Criminal Activity in the Phone Channel
The most significant new avenue for theft of information in 2007 was the ubiquitous telephone channel, which saw a sharp rise in incidents. Access through mail and telephone transactions rose from 3 percent of theft in 2006 to 40 percent in 2007. The dominant method used by fraudsters in this channel was vishing, a technique in which criminals use telecommunications, voice over Internet protocol (VoIP) and other technologies to obtain information from consumers. As consumers shift more financial transactions to secure online arenas, fraudsters have become more creative in utilizing traditional telephones, both land lines and wireless, to access information. Unsuspecting consumers receive phone calls from parties claiming to represent non-profit organizations, billing institutions or other financial institutions. Far too many of these consumers provide the callers with personal financial information such as Social Security numbers, bank account numbers and credit card numbers, which are then used by criminals for fraudulent activity.
This year’s survey also turned up another compelling telecommunications trend. Wireless phone accounts are the most frequent types of new accounts opened fraudulently by criminals utilizing other persons’ data. Criminal wireless account openings increased from 19 percent to 32 percent of new account fraud last year, exceeding fraudulent new credit cards, loans, checking or savings accounts.
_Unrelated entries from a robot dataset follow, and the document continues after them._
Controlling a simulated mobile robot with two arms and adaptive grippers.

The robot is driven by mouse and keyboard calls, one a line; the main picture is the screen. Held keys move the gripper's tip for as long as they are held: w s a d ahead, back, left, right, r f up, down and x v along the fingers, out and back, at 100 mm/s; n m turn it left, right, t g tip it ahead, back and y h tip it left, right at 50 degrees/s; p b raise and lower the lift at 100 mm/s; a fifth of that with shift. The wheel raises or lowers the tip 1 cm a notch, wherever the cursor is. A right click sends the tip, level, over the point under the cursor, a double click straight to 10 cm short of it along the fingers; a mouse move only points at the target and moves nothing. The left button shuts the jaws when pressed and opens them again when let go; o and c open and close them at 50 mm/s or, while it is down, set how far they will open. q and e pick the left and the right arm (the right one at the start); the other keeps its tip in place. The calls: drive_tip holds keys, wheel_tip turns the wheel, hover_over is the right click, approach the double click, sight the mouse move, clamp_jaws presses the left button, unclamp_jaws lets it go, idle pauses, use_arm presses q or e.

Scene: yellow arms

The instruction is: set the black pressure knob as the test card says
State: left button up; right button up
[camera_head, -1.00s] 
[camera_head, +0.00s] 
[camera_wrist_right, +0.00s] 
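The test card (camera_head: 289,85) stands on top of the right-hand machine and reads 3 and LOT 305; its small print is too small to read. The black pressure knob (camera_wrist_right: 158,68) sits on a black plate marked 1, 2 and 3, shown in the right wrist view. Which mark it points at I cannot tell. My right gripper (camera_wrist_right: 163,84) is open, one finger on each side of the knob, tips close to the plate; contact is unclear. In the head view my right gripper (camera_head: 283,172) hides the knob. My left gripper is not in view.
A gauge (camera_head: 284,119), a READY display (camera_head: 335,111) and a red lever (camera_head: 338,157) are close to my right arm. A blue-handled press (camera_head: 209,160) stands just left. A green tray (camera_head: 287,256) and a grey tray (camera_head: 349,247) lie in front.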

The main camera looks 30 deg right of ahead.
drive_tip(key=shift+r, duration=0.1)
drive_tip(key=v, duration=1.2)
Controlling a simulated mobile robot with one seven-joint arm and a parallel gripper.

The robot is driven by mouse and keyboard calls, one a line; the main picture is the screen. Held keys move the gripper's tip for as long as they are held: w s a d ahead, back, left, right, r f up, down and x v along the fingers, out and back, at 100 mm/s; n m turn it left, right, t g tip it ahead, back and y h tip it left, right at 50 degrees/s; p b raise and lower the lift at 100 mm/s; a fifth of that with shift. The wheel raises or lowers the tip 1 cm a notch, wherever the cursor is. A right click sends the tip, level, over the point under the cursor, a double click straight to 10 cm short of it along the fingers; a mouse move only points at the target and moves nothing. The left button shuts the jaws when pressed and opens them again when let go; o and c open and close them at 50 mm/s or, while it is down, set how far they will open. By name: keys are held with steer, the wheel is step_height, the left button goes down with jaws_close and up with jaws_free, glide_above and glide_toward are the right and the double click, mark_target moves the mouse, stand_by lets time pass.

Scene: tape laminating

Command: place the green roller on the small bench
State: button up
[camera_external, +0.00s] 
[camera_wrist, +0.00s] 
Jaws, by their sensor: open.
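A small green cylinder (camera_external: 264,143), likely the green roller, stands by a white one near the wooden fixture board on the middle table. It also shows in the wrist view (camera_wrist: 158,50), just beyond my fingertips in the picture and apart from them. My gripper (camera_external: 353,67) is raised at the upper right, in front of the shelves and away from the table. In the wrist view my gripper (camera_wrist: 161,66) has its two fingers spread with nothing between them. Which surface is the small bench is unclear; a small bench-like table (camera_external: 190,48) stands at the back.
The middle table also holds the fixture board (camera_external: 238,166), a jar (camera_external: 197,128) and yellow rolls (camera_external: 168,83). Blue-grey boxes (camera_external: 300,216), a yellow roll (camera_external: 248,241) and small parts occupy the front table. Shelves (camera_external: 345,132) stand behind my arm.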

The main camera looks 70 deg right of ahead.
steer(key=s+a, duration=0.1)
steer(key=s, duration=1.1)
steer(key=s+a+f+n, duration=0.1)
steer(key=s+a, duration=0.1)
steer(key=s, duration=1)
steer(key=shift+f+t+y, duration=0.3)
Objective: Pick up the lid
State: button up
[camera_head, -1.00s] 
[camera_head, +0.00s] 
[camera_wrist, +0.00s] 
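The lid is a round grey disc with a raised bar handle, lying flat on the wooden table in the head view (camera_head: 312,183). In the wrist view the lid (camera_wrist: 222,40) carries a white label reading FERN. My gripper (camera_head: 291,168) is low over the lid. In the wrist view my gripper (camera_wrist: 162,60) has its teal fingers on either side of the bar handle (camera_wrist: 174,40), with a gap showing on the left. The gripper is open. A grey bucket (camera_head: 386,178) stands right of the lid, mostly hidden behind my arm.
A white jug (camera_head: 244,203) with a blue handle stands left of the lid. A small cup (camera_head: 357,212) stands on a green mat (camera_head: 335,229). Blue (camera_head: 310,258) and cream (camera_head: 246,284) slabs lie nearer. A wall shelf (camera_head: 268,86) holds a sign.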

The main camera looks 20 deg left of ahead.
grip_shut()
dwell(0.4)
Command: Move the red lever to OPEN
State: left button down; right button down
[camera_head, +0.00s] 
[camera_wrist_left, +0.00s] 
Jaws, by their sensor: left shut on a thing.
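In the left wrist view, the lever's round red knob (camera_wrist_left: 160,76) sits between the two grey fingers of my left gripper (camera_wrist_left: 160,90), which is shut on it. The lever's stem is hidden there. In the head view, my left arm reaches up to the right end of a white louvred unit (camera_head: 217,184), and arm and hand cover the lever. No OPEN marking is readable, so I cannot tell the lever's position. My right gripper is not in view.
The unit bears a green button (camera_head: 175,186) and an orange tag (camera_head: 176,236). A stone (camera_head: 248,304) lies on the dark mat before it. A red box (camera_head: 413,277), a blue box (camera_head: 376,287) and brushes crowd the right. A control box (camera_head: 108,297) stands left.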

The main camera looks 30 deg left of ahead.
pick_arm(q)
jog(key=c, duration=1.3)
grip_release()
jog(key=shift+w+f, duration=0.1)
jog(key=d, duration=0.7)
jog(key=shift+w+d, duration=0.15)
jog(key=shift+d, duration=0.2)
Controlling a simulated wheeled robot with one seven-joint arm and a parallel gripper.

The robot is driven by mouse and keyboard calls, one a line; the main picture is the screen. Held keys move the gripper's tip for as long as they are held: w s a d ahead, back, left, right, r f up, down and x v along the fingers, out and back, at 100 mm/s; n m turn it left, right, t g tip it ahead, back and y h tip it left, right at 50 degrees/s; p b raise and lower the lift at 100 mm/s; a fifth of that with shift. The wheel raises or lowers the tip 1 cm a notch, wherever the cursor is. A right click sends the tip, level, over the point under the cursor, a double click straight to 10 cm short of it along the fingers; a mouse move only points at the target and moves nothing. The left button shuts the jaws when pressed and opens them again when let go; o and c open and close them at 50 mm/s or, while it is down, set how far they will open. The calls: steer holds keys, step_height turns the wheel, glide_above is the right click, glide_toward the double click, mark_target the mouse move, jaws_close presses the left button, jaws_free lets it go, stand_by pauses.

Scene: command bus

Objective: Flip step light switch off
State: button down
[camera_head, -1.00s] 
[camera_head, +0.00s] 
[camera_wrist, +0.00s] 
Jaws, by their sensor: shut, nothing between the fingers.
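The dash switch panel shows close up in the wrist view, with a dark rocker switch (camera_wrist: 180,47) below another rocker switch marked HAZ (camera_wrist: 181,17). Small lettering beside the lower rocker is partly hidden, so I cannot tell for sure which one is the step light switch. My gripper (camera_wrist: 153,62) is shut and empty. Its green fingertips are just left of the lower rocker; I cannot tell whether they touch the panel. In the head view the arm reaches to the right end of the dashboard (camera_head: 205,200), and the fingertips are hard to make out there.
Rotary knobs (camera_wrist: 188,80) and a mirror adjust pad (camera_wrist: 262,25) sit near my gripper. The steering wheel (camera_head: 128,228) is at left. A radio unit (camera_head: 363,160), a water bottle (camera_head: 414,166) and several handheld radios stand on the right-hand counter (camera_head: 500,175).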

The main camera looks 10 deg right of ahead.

Geography Makes a Difference
For the first time, Javelin reported regional fraud incidence rate statistics. On average, New England and the Plains States reported the fewest incidents of fraud per capita. But five states were well above the national average for fraud when compared on a percentage basis to other states across the country. Respondents in California, Illinois, Idaho, West Virginia and Delaware reported the highest incidence of ID fraud. Generally, states with dense metropolitan areas such as California are more likely to have higher fraud rates, due to higher income levels and commerce activity.
Victims React More Effectively to Fraud
The 2008 Report uncovered important behavioral information about fraud victims. Three compelling data points turned up about both young and older adults that help illustrate the success of educational campaigns surrounding ID fraud and prevention.
Respondents between the ages of 18 and 24 who reported falling victim to ID fraud in 2007 were the most likely group of consumers to put fraud alerts on their credit reports, with 67 percent acknowledging that this as an immediate first step. Of this age group, 47 percent purchased identity fraud insurance, nearly three times the rate as any other age group polled.
Older adults, commonly considered a leading demographic group preyed upon by criminals, have learned from ID prevention campaigns urging Americans to move financial transactions to more secure methods, such as online. Respondents aged 65 and older who fall victim to ID fraud are now the least likely to send checks through the mail, one of the most common methods criminals use to obtain personal financial information. Technologies such as online banking and bill payment continue to prove effective as methods for preventing ID fraud.